My first ten minutes of examining the chalcopyrite rocks under the scope revealed some amphibole rock, a bit of massive magnetite, and some plates that looked a bit like covellite but probably weren't. What had most interested me to this point was the crystal (shown at 40x) at right. Chalcocite or hornblende, perhaps?
Then I spied that blotch of red, zeroed in on it at 40x, photographed it, and showed the specimen to my wife. By now it was time for dinner through which I all but pinched myself to be certain this chalcotrichite thing wasn't a dream. After dinner, I excitedly returned to the mineral room and began my attempt to affix the gummed arrow near the little red spot that was barely discernable without a loupe.

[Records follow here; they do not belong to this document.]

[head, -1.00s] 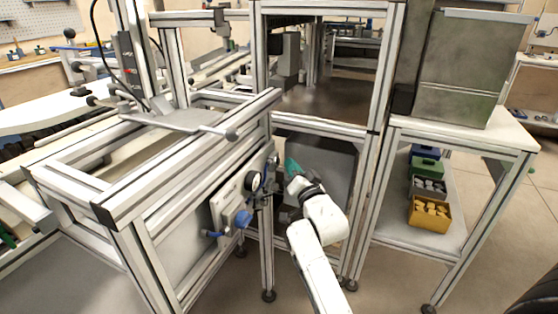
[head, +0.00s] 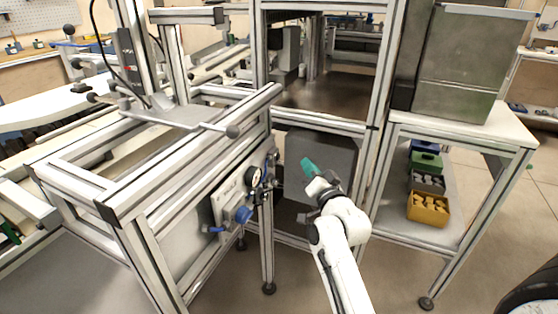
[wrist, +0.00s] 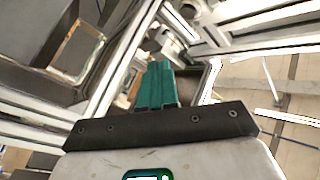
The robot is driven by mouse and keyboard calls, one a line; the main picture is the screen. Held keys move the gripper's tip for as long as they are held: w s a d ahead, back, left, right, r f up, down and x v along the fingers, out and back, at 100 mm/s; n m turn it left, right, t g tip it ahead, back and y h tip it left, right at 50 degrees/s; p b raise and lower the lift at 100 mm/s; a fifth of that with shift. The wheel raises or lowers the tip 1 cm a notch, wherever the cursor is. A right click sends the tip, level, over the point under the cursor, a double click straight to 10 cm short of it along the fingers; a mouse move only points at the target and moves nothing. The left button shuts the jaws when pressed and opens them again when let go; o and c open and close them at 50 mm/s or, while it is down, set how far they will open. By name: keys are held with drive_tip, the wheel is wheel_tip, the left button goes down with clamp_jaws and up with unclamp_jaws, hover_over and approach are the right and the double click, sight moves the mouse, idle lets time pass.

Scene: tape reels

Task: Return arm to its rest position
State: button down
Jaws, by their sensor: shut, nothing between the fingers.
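My gripper (head: 310,166) has teal fingers and sits at the end of my white arm, in front of the dark grey box inside the lower part of the metal frame. Its fingers point up and to the left in the head view. In the wrist view the teal fingers (wrist: 156,86) lie closed together with nothing between them. The fingers stand apart from the gauge panel to their left.
A panel with a gauge (head: 254,177) and a blue knob (head: 243,215) is on the machine frame to the left. A side table (head: 470,138) at right carries a metal cabinet (head: 455,75); its lower shelf holds several bins, including a yellow one (head: 428,208).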

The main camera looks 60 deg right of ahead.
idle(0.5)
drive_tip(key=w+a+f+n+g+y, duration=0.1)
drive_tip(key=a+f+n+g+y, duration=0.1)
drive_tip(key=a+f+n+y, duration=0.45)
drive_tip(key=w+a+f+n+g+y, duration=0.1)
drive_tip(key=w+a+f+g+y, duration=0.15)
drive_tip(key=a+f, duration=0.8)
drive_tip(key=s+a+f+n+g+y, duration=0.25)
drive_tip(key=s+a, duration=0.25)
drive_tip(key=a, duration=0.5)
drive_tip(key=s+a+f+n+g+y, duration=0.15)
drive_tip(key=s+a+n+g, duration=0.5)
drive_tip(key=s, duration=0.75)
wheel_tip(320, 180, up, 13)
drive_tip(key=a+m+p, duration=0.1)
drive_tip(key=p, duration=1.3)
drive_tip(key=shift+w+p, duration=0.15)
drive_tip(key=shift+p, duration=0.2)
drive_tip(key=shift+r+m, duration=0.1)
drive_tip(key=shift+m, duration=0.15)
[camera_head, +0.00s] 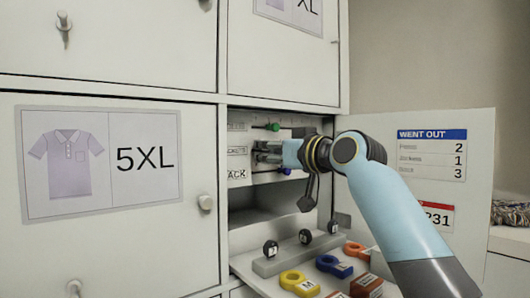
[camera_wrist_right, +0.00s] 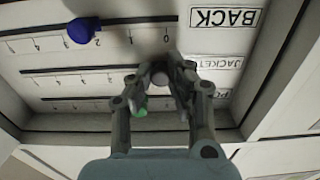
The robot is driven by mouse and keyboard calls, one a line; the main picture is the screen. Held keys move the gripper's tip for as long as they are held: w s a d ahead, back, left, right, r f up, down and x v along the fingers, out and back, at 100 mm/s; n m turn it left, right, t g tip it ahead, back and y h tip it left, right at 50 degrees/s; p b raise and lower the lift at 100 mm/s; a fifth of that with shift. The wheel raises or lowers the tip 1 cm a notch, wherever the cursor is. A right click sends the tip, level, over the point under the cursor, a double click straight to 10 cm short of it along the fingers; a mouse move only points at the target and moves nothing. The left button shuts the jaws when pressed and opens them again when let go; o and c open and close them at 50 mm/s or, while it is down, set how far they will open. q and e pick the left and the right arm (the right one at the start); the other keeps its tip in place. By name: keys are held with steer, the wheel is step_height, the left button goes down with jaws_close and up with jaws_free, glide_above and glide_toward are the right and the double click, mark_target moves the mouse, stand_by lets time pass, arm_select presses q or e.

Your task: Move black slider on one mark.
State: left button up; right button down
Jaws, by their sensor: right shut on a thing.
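My right gripper (camera_head: 262,151) reaches into the open locker, at the middle row of a slider panel (camera_head: 237,175). In the right wrist view the gripper (camera_wrist_right: 162,72) is shut on a small dark grey knob (camera_wrist_right: 160,74) on the row labelled JACKETS, which I take for the black slider. The fingers hide most of it, and which mark it stands at is hidden. The blue slider (camera_wrist_right: 82,30) sits on the BACK row, and also shows in the head view (camera_head: 286,171). The green slider (camera_head: 272,126) sits on the top row, partly behind a finger in the wrist view (camera_wrist_right: 139,109). My left gripper is not in view.
A WENT OUT card (camera_head: 431,150) listing 2, 1 and 3 is on the open door (camera_head: 475,185). Below the panel are dark round knobs (camera_head: 270,248), a yellow ring (camera_head: 297,281), a blue ring (camera_head: 333,265) and an orange ring (camera_head: 357,250). The closed 5XL door (camera_head: 120,240) is left.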

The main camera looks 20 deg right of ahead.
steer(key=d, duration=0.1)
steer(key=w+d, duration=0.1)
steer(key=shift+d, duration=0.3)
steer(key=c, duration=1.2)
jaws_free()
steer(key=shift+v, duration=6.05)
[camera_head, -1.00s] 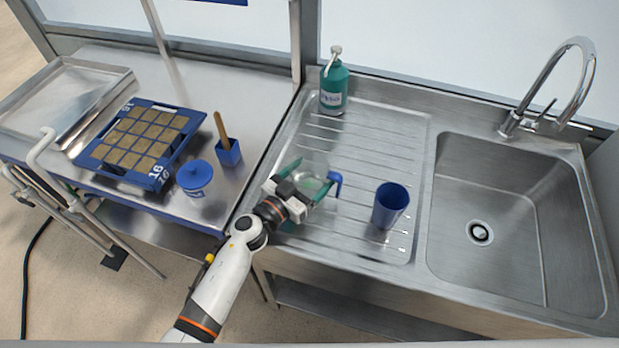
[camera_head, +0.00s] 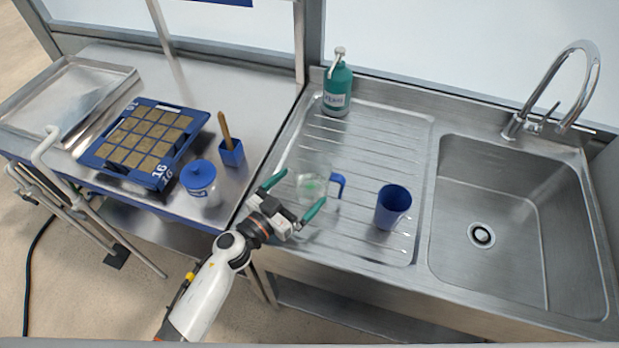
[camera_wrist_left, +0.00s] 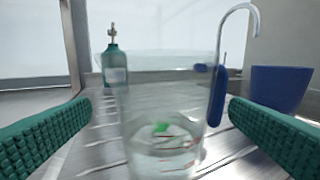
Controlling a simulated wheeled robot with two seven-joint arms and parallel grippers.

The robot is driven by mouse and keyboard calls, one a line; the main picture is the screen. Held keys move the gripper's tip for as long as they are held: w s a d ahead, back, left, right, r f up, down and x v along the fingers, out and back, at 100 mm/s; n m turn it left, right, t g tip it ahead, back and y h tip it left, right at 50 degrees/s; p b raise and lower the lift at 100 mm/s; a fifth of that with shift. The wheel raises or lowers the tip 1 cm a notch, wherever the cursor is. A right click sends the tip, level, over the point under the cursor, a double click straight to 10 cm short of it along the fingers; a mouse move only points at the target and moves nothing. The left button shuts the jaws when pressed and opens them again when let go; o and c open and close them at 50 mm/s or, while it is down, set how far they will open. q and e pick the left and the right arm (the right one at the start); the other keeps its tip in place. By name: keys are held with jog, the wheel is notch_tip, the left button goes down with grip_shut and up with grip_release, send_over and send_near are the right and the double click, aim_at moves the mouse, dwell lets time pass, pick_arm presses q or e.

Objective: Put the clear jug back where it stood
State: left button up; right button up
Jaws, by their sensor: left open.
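The clear jug (camera_head: 313,185) stands upright on the ribbed drainboard (camera_head: 375,133) left of the sink. Its blue handle (camera_head: 339,184) points right, and a green mark shows on it. In the left wrist view the jug (camera_wrist_left: 160,110) stands between the two green fingers, apart from both, with red graduation lines low on its wall. My left gripper (camera_head: 295,197) is open at the jug's near left side, its fingers spread wide and holding nothing. My right gripper is not in view.
A blue cup (camera_head: 392,208) stands right of the jug, and a teal pump bottle (camera_head: 337,88) behind it. The sink basin (camera_head: 520,220) is at right. On the left table are a blue-lidded jar (camera_head: 200,182), a blue holder (camera_head: 231,153) and a seed tray (camera_head: 183,150).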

After two tries at getting the arrow to stick, the little red spot was no longer visible. I spent the next hour repeatedly looking at the rock under the scope and also scanning the tabletop with my loupe. The only remaining trace of anything similar is pictured at left. The colour and thickness of that one little thread resemble to the hundreds that were there earlier. However, I question whether the apparent curvature could might be something other than a crystal. That would be less distressing to me than what I think happened. Unfortunately I'll probably never know.
My next move will be to further crack up the three chalcopyrite bearing pieces and examine them under the scope hoping to find more crystals. I'm neither optimistic about what that will reveal, nor enthusiastic about the prospect of trampling through those brambles again.